The Dysfunctional relationship … which ends up Happy, or Broken, depending on which way it grows.
Then the final trick I use that helps, is to think about what stage of the relationship you’re showing in each Act:
S1: “The Dysfunctional relationship has potential to grow by Insert Element Here.”
S2: "The Dysfunctional relationship starts to grow by Insert Element Here
S3: “The Dysfunctional relationship continues to grow by Insert Element Here.”
S4: “The Functional relationship grows by Insert Element Here.”
So as you can see, we track the forces driving the relationship, not the players involved in the relationship. And to point out one thing about S4… it’s important that the relationship has a trajectory of growth within that final source of conflict. It’s grown from Dysfunctional to Happy, but it’s still growing.
Imagine a dysfunctional family who grows to become happy and functional. The story of that growth might be over, but there should be a sense that that relationship will continue to grow in that positive direction. There’s still a conflict happening, it’s just one that they’re willing to live with.

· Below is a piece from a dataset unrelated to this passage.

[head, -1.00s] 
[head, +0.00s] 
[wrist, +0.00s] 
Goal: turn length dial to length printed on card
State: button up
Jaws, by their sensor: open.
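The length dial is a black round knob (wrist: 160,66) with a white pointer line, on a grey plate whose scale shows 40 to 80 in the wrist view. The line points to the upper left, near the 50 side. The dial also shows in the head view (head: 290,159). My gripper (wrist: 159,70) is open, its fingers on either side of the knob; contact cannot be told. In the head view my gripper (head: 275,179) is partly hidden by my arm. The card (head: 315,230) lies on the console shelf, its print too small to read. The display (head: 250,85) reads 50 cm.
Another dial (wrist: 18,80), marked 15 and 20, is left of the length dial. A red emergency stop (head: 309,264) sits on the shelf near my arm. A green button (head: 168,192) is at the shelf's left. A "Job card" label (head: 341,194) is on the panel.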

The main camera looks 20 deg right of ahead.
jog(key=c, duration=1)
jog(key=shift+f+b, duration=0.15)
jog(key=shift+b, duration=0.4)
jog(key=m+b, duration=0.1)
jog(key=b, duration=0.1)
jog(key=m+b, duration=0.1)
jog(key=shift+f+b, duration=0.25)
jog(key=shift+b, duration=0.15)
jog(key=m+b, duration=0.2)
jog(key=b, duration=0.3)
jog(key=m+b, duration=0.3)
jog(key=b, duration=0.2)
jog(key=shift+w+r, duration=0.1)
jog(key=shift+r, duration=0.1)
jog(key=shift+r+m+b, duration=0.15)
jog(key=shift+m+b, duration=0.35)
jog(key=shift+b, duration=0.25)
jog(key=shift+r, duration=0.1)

So to illustrate something like S4 with your element of Test:
The Functional relationship grows by trying a new way of doing things to maintain a feeling of peace, excepting rowing through uncharted waters is a terrifying situation.
Basically: How can the relationship try something to keep the peace if that something is terrifying?
This is a “livable” conflict. Another way to think about it is to compare it to a Steadfast MC in a Good story. That MC sticks with their dilemma, using it as fuel to stay the course.